### PROBLEM TO SOLVE
The data below needs to be returned exactly, line for line.

### COLLECTED DATA
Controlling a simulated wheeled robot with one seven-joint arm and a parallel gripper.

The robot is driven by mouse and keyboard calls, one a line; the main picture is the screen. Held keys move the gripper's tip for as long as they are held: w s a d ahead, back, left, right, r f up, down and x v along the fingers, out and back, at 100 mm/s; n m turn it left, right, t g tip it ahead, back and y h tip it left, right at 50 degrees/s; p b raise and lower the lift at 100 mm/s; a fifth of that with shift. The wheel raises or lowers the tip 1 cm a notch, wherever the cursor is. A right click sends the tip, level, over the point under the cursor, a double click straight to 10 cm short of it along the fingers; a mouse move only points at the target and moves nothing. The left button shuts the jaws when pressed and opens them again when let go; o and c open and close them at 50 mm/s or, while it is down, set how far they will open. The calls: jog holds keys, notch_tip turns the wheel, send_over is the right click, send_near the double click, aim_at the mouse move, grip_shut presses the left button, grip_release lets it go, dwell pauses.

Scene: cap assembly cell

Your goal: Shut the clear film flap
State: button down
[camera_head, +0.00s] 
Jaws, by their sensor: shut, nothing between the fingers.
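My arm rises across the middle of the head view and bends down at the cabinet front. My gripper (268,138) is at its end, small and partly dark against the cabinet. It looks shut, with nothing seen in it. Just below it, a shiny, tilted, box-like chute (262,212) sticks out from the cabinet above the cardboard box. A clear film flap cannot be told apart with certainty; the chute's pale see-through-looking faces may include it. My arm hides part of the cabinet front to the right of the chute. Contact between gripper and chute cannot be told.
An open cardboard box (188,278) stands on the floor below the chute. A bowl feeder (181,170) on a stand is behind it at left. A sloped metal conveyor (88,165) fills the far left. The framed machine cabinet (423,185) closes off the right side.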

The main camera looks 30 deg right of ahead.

### EXPECTED OUTPUT
Controlling a simulated wheeled robot with one seven-joint arm and a parallel gripper.

The robot is driven by mouse and keyboard calls, one a line; the main picture is the screen. Held keys move the gripper's tip for as long as they are held: w s a d ahead, back, left, right, r f up, down and x v along the fingers, out and back, at 100 mm/s; n m turn it left, right, t g tip it ahead, back and y h tip it left, right at 50 degrees/s; p b raise and lower the lift at 100 mm/s; a fifth of that with shift. The wheel raises or lowers the tip 1 cm a notch, wherever the cursor is. A right click sends the tip, level, over the point under the cursor, a double click straight to 10 cm short of it along the fingers; a mouse move only points at the target and moves nothing. The left button shuts the jaws when pressed and opens them again when let go; o and c open and close them at 50 mm/s or, while it is down, set how far they will open. The calls: jog holds keys, notch_tip turns the wheel, send_over is the right click, send_near the double click, aim_at the mouse move, grip_shut presses the left button, grip_release lets it go, dwell pauses.

Scene: cap assembly cell

Your goal: Shut the clear film flap
State: button down
[camera_head, +0.00s] 
Jaws, by their sensor: shut, nothing between the fingers.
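My arm rises across the middle of the head view and bends down at the cabinet front. My gripper (268,138) is at its end, small and partly dark against the cabinet. It looks shut, with nothing seen in it. Just below it, a shiny, tilted, box-like chute (262,212) sticks out from the cabinet above the cardboard box. A clear film flap cannot be told apart with certainty; the chute's pale see-through-looking faces may include it. My arm hides part of the cabinet front to the right of the chute. Contact between gripper and chute cannot be told.
An open cardboard box (188,278) stands on the floor below the chute. A bowl feeder (181,170) on a stand is behind it at left. A sloped metal conveyor (88,165) fills the far left. The framed machine cabinet (423,185) closes off the right side.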

The main camera looks 30 deg right of ahead.

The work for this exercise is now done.